NRS and MNRS are extensions of the Pawlak rough set theory. In this paper, we analysed the NRS_I and NRS_II, we proposed model NRS_III, and used an example to outline the differences between the three kinds of NRS. We gave the definition of MNRS_III, which is based on the type-3 operator relation of NS, and considered their properties. Furthermore, we proposed MNRS_III in two universes and we presented an algorithm of the MAGDM problem based on it.

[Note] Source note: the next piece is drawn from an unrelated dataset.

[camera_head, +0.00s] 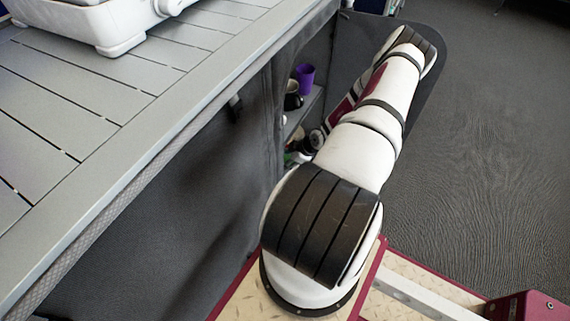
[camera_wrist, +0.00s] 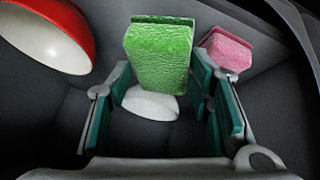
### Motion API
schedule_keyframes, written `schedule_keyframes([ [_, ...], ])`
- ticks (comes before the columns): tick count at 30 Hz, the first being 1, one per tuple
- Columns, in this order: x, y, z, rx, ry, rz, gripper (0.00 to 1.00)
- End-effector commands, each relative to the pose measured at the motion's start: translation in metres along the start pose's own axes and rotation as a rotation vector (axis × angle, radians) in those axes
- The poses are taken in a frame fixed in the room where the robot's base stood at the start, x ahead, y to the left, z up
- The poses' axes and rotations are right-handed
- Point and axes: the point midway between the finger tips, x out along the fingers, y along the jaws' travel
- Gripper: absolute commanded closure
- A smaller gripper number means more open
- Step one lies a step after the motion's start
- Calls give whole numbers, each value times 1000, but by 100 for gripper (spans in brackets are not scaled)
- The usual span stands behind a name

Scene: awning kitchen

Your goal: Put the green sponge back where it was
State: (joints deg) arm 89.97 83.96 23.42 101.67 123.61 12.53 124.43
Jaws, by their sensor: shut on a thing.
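The green sponge (camera_wrist: 160,58) stands upright between the teal-padded fingers of my gripper (camera_wrist: 163,85) in the wrist view. The fingers are shut on its sides. A smooth white rounded thing (camera_wrist: 150,104) shows just below the sponge, between the fingers; I cannot tell whether the two touch. A pink sponge (camera_wrist: 228,52) lies just behind and right of the green one, partly hidden by the right finger. In the head view my arm reaches into the shelf space under the counter, and the gripper and green sponge cannot be made out clearly.
A red bowl with a white inside (camera_wrist: 50,35) is at the upper left in the wrist view. In the head view a purple cup (camera_head: 305,78) stands on a shelf beside my arm, under the slatted counter (camera_head: 110,110). Grey floor (camera_head: 480,150) is open at the right.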

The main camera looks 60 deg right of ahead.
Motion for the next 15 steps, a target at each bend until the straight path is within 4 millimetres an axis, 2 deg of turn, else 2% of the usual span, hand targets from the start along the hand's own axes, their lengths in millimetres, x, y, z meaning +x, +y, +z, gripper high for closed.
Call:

In the future, we will be researching other types of fusions of MGRSs and NSs. We will also study the applications of concepts in this paper to some algebraic systems (for example, pseudo-BCI algebras, neutrosophic triplet groups, see [30,31]).